** BEGIN DATA SECTION **

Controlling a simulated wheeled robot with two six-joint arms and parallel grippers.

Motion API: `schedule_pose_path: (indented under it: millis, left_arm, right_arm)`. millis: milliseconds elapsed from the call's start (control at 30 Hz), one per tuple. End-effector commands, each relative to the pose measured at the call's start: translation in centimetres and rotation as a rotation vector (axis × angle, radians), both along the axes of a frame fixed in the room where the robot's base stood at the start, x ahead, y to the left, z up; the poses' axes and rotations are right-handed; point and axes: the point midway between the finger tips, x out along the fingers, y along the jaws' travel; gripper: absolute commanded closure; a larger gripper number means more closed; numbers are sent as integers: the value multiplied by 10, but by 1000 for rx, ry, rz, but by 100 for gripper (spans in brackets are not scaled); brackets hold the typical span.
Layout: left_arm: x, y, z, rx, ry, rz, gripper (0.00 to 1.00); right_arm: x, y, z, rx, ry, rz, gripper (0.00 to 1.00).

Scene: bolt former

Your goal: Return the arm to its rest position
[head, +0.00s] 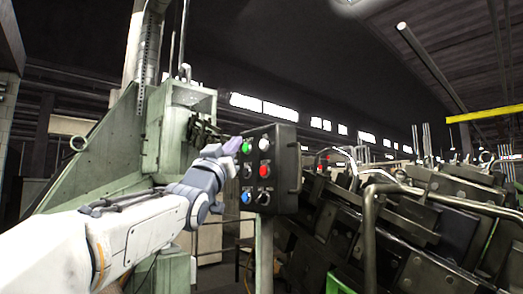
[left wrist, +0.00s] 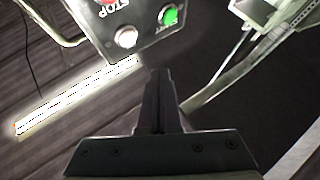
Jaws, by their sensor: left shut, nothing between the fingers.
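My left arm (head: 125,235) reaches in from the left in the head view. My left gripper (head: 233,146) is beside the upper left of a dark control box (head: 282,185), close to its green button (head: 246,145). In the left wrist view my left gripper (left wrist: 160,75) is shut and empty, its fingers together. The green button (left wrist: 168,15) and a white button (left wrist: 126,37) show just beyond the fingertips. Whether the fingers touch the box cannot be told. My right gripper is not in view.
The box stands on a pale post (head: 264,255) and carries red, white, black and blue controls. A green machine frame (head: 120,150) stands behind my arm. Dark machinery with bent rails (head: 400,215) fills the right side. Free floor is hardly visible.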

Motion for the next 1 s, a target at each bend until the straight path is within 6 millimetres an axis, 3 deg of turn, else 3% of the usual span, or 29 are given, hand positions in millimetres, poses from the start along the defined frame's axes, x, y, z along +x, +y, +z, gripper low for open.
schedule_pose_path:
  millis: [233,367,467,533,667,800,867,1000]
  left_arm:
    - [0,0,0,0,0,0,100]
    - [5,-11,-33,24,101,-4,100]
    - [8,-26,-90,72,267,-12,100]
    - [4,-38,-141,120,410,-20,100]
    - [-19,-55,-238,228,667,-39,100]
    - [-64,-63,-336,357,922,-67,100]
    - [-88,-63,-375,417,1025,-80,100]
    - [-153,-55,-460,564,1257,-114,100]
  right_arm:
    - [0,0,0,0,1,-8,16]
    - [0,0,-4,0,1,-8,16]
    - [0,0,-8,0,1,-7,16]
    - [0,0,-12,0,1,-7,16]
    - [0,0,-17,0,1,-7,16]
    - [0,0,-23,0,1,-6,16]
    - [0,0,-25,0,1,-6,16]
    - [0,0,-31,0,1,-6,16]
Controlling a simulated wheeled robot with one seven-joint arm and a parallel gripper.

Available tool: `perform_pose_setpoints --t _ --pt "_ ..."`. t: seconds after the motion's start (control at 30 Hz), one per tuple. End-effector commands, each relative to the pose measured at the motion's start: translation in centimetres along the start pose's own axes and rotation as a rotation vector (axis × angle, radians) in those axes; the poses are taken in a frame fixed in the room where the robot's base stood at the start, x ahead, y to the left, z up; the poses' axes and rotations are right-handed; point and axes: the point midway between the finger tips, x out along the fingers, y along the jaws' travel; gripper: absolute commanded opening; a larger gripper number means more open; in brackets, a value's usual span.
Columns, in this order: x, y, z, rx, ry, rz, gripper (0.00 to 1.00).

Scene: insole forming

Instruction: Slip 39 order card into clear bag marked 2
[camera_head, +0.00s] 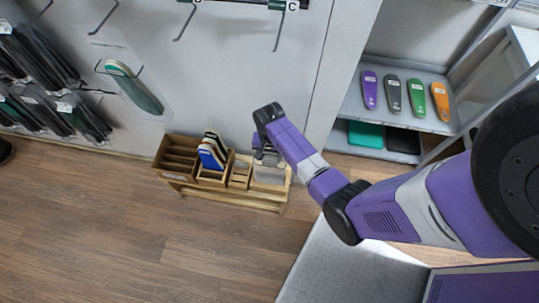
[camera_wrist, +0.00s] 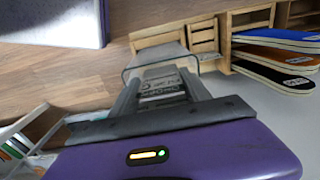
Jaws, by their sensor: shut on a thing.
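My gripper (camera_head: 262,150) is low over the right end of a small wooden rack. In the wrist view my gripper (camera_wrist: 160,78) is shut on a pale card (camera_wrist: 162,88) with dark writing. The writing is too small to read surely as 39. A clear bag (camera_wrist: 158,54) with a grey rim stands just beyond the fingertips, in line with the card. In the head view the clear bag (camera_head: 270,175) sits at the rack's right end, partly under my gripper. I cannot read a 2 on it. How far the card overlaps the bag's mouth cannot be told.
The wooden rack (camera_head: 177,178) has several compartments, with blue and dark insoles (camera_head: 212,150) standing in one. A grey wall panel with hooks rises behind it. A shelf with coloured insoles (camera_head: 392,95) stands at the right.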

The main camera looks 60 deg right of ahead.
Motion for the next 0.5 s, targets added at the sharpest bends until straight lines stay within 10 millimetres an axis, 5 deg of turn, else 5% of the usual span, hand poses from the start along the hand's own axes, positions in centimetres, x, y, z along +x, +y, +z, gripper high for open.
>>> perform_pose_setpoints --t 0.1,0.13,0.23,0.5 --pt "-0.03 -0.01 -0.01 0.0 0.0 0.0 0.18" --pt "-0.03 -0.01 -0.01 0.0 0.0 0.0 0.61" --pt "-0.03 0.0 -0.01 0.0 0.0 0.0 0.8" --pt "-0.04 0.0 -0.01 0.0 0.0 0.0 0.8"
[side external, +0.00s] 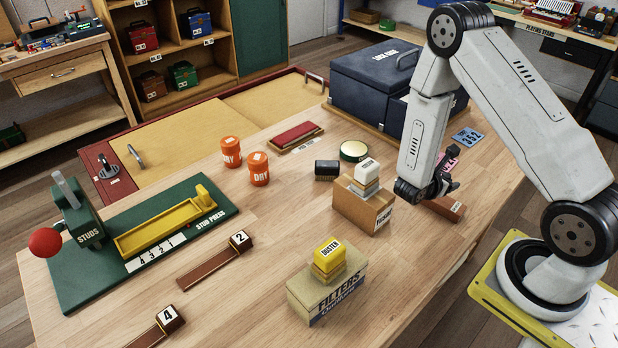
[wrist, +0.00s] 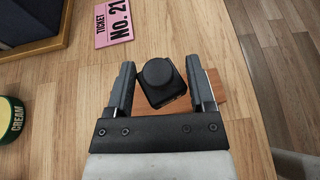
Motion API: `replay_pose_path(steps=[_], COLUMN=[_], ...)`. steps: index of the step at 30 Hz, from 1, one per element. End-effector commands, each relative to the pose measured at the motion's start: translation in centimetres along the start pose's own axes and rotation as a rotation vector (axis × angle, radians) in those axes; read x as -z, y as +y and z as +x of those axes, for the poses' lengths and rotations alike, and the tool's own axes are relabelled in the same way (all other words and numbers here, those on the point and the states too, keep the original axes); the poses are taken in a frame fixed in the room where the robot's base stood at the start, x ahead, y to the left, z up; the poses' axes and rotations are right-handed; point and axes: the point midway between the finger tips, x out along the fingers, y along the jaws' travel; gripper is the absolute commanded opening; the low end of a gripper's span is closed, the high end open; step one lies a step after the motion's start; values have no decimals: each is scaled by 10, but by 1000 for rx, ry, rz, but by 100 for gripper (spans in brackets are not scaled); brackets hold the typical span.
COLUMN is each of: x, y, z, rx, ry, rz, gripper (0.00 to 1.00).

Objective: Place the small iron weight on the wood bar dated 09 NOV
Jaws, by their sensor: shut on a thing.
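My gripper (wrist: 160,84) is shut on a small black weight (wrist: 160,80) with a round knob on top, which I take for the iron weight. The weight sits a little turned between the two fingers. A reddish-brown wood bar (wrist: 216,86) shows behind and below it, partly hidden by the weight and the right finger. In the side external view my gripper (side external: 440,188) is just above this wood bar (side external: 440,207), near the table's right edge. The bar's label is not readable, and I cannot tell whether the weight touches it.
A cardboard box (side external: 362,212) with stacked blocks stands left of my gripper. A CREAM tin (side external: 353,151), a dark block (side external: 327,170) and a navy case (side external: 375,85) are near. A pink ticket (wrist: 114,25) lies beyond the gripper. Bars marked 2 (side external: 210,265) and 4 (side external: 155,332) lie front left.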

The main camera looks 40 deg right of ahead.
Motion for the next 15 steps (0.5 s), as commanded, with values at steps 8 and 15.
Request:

** END DATA SECTION **

**TASK REQUIREMENTS:** Pick out all the lines with the word "opening" in them and copy them.

**EXERCISE RESULT:**
Available tool: `perform_pose_setpoints --t _ --pt "_ ..."`. t: seconds after the motion's start (control at 30 Hz), one per tuple. End-effector commands, each relative to the pose measured at the motion's start: translation in centimetres along the start pose's own axes and rotation as a rotation vector (axis × angle, radians) in those axes; the poses are taken in a frame fixed in the room where the robot's base stood at the start, x ahead, y to the left, z up; the poses' axes and rotations are right-handed; point and axes: the point midway between the finger tips, x out along the fingers, y along the jaws' travel; gripper: absolute commanded opening; a larger gripper number means more open; in brackets, a value's usual span.
Motion API: `replay_pose_path(steps=[_], COLUMN=[_], ...)`. steps: index of the step at 30 Hz, from 1, one per element. End-effector commands, each relative to the pose measured at the motion's start: translation in centimetres along the start pose's own axes and rotation as a rotation vector (axis × angle, radians) in those axes; read x as -z, y as +y and z as +x of those axes, for the poses' lengths and rotations alike, and the tool's own axes are relabelled in the same way (all other words and numbers here, those on the point and the states too, keep the original axes); the poses are taken in a frame fixed in the room where the robot's base stood at the start, x ahead, y to the left, z up; the poses' axes and rotations are right-handed; point and axes: the point midway between the finger tips, x out along the fingers, y along the jaws' travel; gripper is the absolute commanded opening; the low end of a gripper's span is closed, the high end open; step one lies a step after the motion's start; values have no decimals: each is scaled by 10, but by 1000 for rx, ry, rz, but by 100 for gripper (spans in brackets are not scaled); brackets hold the typical span.

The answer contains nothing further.